The drawings in the exhibition encompass the range of Michelangelo’s approaches and span his techniques from pen and ink to black and red chalks.
His reliance on drawing for every facet of his work was a relatively new approach in the 15thcentury. As workshops expanded with the wealth of Florentine merchants and the Catholic Church grew, drawing became integral to the ways artists taught pupils and planned and won commissions.
While drawing the human figure from life was not new, Michelangelo took it to a new level of verisimilitude through intense observation as well as by studying dissected corpses to better understand the underlying muscles.
“Drawing was a key aspect of Michelangelo’s creativity, and arguably no artist has used it more effectively in the expression of the human form,” said Julian Brooks, curator of drawings at the Getty Museum.

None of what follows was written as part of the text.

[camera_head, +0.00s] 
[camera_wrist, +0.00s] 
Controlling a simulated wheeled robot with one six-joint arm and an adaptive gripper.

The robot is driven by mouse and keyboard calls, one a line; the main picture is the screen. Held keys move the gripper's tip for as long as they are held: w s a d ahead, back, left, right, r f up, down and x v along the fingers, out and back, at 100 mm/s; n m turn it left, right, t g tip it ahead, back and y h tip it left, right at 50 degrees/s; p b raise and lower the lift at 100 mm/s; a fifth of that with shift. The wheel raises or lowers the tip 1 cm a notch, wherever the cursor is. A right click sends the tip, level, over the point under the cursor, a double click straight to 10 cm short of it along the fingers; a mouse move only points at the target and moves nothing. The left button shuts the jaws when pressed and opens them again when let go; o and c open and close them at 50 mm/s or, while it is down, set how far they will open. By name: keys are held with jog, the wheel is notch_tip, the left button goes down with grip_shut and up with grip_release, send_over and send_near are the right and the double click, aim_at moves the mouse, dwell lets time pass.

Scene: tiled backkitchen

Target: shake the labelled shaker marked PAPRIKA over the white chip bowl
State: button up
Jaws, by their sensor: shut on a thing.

The exhibition is especially interesting when comparing the suite of drawings with the finished painting or sculpture. There are several life-size murals that offer a fascinating look at the process Michelangelo worked out in sketches that we can see in the final painting.
Several walls illustrate actual size portions of the Sistine Chapel ceiling, for example the “Creation of Adam” and “The Last Judgment” that give the observer a much clearer view of the magnificent frescos that stretch over 5,700 square feet of ceiling and contain over 300 figures, 133 feet above the floor.
“Today Michelangelo’s achievements still amaze us with their grandeur and ambition,” writes Emily Peters, curator of prints and drawings at the Cleveland Museum of Art.
“The art of drawing was also at the core of his inventive process, which we witness directly when his sheer manual brilliance unites with his boundless mental inventory of forms on a sheet of paper.”
Michelangelo: Mind of the Master” continues at the Getty through June 7.